Seyyid Kutub'un kız kardeşi Hamide Kutub'un bildirdiğine göre, Üstad şehadetinden kısa bir süre önce ona şöyle demiştir: "Şayet Hasan Hudeybi'yi (İhvan'ın o zamanki genel mürşidi) görürsen benden ona selam söyle ve kendisine, onun zarar görmemesi için insanın tahammül edebileceği bütün zorluklara tahammül ettiğimi belirt." (Salah Abdulfettah Halidi, "Seyyid Kutub mine'l-Milad ile'l-İstişhad - Doğumundan Şehadetine Seyyid Kutub" sh.474) Ayrıca yine hapishanede kendisine idam kararı haberi ulaşınca şöyle demişti: "Allah'a hamd olsun on beş yıldır şehadete ulaşmak için çalışıyorum. (O zaman İhvan'a katılmasının on beşinci yılıydı.) " (A.e. sh. 473) Yani o Müslüman Kardeşler'in saflarında verdiği mücadelenin tümünü bir bütün olarak değerlendirmiş ve şehadete ulaşmak için çalıştığı dönem olarak nitelemiştir. Cemaatten ayrıldığını ima edecek bir söz dahi sarf etmemiştir. Bütün bunlar da gösteriyor ki o, şehadetine kadar Müslüman Kardeşler'de kalmıştır. Şehadetinden önce bu cemaati terk ettiğine dair hiçbir delil yoktur.
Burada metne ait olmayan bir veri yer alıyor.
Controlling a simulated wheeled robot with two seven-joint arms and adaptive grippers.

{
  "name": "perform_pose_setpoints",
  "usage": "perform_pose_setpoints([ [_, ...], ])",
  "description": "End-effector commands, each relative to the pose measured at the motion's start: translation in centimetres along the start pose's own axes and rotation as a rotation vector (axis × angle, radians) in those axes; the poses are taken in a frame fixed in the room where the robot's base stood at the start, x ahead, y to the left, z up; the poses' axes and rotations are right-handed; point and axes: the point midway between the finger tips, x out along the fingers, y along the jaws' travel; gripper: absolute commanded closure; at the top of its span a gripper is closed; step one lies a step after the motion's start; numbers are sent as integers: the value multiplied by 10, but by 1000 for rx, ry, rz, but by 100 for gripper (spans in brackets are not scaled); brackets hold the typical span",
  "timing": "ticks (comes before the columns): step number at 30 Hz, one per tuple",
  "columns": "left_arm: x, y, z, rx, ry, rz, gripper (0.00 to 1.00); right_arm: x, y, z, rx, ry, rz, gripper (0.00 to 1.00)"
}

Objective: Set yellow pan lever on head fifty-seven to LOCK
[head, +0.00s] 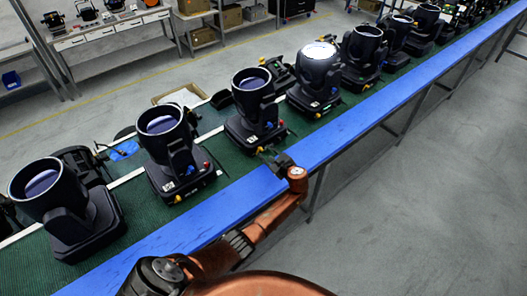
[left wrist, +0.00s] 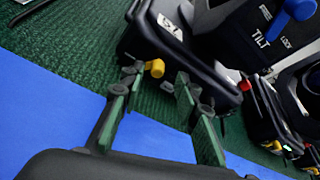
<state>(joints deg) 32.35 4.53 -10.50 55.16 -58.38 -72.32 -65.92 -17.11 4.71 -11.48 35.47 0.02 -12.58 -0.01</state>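Head fifty-seven is a black moving-head light (head: 255,98) on the green table; its base (left wrist: 200,62) fills the top of the left wrist view, with a white label reading 57 (left wrist: 170,28). The yellow pan lever (left wrist: 155,68) sticks out from the base's near edge, below the label. My left gripper (head: 268,156) is at the table's blue edge in front of this light. In the left wrist view my left gripper (left wrist: 157,80) is open, its fingertips on either side of the yellow lever, with no clear contact. Any pan markings are unreadable. My right gripper is out of view.
A blue tilt lever (left wrist: 298,8) beside TILT and LOCK lettering is on the same light. Similar lights stand close on both sides, one at left (head: 170,150) and one at right (head: 316,80). The blue strip (head: 345,125) along the front is clear.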

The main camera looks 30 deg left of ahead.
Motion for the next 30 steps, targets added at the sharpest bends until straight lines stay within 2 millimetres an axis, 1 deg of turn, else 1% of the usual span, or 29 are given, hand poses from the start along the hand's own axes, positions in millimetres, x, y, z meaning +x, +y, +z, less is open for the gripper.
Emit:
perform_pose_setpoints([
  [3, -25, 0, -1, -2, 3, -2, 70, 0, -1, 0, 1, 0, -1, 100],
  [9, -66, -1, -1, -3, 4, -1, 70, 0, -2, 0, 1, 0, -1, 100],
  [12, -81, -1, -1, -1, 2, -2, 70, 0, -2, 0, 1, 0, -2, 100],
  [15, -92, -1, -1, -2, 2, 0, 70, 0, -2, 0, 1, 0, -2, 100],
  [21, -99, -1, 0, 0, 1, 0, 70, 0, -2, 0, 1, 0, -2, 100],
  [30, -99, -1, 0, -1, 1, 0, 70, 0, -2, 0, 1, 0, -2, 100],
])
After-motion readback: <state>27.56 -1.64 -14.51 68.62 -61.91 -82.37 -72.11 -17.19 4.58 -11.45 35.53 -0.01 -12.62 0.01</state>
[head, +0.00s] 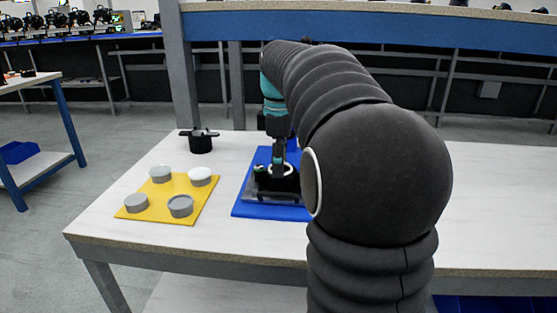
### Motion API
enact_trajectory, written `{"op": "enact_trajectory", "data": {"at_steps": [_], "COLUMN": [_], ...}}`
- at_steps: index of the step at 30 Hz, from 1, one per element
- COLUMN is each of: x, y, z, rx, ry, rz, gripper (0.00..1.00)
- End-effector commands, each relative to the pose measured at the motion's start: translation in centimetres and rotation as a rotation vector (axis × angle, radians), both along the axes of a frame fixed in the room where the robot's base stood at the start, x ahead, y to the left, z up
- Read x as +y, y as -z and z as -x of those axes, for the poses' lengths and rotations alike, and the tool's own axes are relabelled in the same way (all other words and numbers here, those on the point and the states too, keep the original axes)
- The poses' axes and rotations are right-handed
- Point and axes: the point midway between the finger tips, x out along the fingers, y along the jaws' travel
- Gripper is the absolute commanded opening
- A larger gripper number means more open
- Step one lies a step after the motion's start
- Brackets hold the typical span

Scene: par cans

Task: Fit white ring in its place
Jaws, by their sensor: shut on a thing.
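My gripper (277,166) points down over the blue board (268,211) on the table and is shut on the white ring (288,168). Only a small pale part of the ring shows at the fingertips. Just below it is a black round part (277,184) on a dark base that lies on the blue board. I cannot tell whether the ring touches the black part. My arm hides the right side of the blue board.
A yellow board (158,213) on the left carries several short grey cylinders, some with paler tops. A black can with side knobs (201,143) stands behind it. The table (130,170) is bare around them. A blue-legged bench is at far left.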

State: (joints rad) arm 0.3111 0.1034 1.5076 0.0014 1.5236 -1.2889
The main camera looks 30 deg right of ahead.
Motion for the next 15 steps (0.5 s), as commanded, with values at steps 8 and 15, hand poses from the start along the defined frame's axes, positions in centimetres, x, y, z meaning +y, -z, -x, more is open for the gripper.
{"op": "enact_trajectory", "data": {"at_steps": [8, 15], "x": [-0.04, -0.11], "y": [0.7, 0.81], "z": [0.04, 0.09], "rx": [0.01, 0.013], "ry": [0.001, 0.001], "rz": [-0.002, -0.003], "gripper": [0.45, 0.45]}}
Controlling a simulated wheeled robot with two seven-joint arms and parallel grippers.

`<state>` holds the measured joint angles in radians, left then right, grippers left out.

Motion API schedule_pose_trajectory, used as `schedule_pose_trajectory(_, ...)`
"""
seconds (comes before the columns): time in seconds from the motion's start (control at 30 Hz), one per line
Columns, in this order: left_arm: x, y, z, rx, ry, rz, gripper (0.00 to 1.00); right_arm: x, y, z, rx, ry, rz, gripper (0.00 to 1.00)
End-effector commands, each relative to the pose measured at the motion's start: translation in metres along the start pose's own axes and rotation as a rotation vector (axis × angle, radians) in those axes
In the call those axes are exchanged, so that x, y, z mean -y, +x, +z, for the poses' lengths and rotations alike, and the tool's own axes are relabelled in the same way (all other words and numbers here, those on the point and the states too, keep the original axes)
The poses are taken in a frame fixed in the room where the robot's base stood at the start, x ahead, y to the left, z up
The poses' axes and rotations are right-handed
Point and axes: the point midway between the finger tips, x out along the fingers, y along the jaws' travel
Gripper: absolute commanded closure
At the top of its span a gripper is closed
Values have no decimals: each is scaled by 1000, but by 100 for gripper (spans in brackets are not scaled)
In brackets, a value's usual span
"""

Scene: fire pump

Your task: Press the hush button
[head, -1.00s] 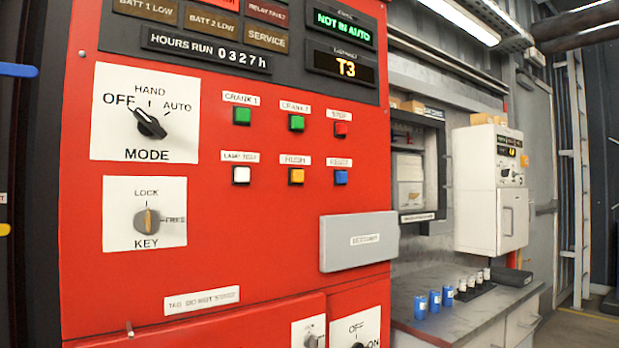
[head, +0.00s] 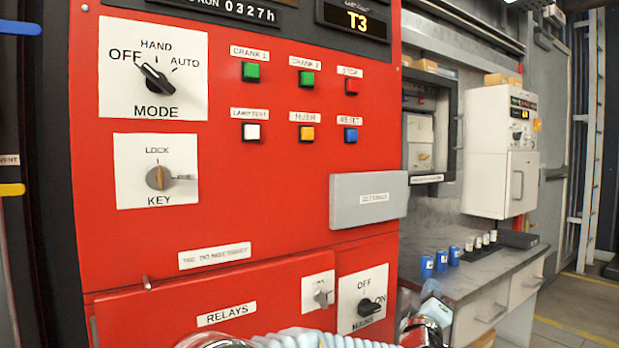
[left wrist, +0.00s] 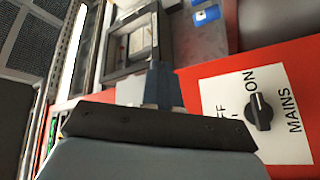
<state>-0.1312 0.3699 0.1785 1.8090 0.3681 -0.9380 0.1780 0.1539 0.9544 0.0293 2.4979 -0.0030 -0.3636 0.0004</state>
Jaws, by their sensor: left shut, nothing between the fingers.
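Parts of my arm show at the bottom edge of the head view, well below the button; the fingers are not clear there. In the left wrist view my left gripper (left wrist: 163,75) is shut and empty, beside the MAINS switch (left wrist: 259,110). The hush button is not seen in that view. My right gripper is not in view.
A white lamp test button (head: 251,132) and a blue reset button (head: 350,135) flank it. Green and red buttons sit above. A grey box (head: 368,197) juts out at lower right. A bench (head: 490,270) with blue cylinders stands farther right.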

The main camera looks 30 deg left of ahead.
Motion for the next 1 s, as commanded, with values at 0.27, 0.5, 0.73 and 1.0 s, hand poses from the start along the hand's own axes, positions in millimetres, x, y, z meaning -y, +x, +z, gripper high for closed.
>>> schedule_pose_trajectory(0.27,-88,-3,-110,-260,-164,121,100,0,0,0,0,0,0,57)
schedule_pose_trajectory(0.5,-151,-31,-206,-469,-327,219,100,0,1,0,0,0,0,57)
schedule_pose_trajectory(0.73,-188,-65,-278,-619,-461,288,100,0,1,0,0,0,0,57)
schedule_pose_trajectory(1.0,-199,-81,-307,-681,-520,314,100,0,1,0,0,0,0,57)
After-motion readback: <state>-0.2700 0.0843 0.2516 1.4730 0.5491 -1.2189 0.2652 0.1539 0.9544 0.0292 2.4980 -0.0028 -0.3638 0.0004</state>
Bu arada şunu da hatırlatalım ki, Müslüman Kardeşler, Seyyid Kutub'u sağlığında bağırlarına bastıkları gibi şehit edilmesinden sonra da fikirlerinin bayraktarlığını yapmış, asla onun düşüncelerinin yayılmasını önlemeyi amaçlayan bir tavır içine girmemişlerdir.
Cemaat içinde de Seyyid Kutub geçmişte olduğu gibi sevilmekte, kitapları tavsiye edilmekte, tefsiri eğitim programlarında okutulmakta ve davasına her zaman olduğu gibi sahip çıkılmaktadır.
Seyyid Kutub'u Doğru Anlamak
Kutub'un düşüncesi Kur'an merkezlidir. Kur'an-ı Kerim'i ölçü onu bize tebliğ eden Peygamber (s.a.s.)'i de örnek olarak kabul etmek gerektiğini insanlara anlatmaya çalıştı. Dolayısıyla onun kendisi veya fikirleri bir ölçü değildir. Ölçü Kur'an-ı Kerim'dir. Seyyid Kutub'un fikirlerinden de bu ölçüyü iyi anlamak için yararlanırız. Ama bizatihi ölçü olarak almayız. "Şu konuda Seyyid Kutub şöyle demiştir" diyerek onun bir sözünü veya tespitini tartışılamaz delil olarak öne süren yaklaşım isabetli değildir. Yerine göre onun yanılmış olabileceğini de kabul etmek ve Kur'an temelli düşünmek, delil olarak Kur'an'ı esas almak gerekir. Seyyid Kutub'un bizzat kendisinin verdiği mesaj, öğretmeye çalıştığı yöntem de budur.
Seyyid Kutub Yaşıyor
Yüce Allah Kur'an-ı Kerim'de şehitler hakkında şöyle buyurur:
"Allah yolunda öldürülenlere 'ölüler' demeyin. Aksine onlar diridirler ancak siz fark edemiyorsunuz." (Bakara, 2/154)
"Allah yolunda öldürülenleri ölüler sanmayın. Aksine onlar diri olup Rableri katında rızıklandırılıyorlar. Allah'ın lütfundan kendilerine vermiş olduklarıyla sevinç içindedirler ve arkalarından henüz onlara kavuşmamış olanları, kendilerine bir korku olmayacağı ve üzülmeyecekleri üzere müjdelerler." (Ali İmran, 3/169-170)
Yüce Allah bu âyetlerde şehitlere lütfedilen bir hayattan, mutluluk ve sevinçten söz ediyor. Ancak bizim bu hayatın farkında olmadığımızı bildiriyor. Bu, Allah katında şehit sayılan herkes içindir. Şehitlerin bazıları da aynı zamanda örneklikleriyle veya dava önderlikleriyle anılarak, insanlara miras olarak bıraktıkları ilimleri aktarılarak insanlar arasında yaşatılırlar. Bu şekilde bıraktıkları ilmî miraslarıyla ve örnek hayatlarıyla yaşatılanlar arasında ise şehit olmayanlar da vardır. Seyyid Kutub'un Allah'ın izniyle her iki hayata birden kavuşmuş, müstesna şahsiyet olduğunu düşünüyor ve temenni ediyoruz.